Directive: Track down each line that has the word "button" and copy it.
::::::
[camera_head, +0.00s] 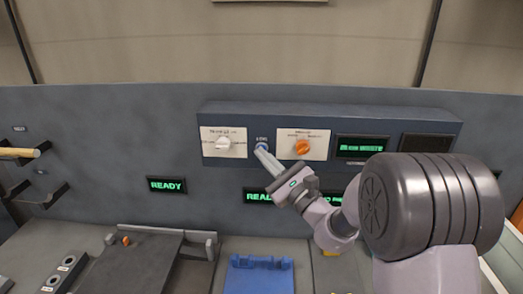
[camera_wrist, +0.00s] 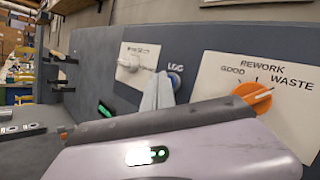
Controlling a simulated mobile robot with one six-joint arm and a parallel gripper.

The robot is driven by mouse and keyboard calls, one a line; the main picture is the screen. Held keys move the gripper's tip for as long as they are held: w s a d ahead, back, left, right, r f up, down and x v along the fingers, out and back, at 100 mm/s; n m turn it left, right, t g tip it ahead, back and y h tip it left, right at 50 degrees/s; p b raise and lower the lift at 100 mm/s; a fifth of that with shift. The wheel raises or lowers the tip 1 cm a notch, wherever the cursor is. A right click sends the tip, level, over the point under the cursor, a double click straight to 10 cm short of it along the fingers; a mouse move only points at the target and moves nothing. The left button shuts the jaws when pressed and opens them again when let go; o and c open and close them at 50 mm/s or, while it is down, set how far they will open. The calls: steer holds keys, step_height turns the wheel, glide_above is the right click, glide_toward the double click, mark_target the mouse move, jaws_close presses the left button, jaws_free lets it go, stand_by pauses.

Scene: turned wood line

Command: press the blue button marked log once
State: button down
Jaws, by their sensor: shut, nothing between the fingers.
::::::
Output:
The robot is driven by mouse and keyboard calls, one a line; the main picture is the screen. Held keys move the gripper's tip for as long as they are held: w s a d ahead, back, left, right, r f up, down and x v along the fingers, out and back, at 100 mm/s; n m turn it left, right, t g tip it ahead, back and y h tip it left, right at 50 degrees/s; p b raise and lower the lift at 100 mm/s; a fifth of that with shift. The wheel raises or lowers the tip 1 cm a notch, wherever the cursor is. A right click sends the tip, level, over the point under the cursor, a double click straight to 10 cm short of it along the fingers; a mouse move only points at the target and moves nothing. The left button shuts the jaws when pressed and opens them again when let go; o and c open and close them at 50 mm/s or, while it is down, set how far they will open. The calls: steer holds keys, step_height turns the wheel, glide_above is the right click, glide_toward the double click, mark_target the mouse move, jaws_close presses the left button, jaws_free lets it go, stand_by pauses.
Command: press the blue button marked log once
State: button down

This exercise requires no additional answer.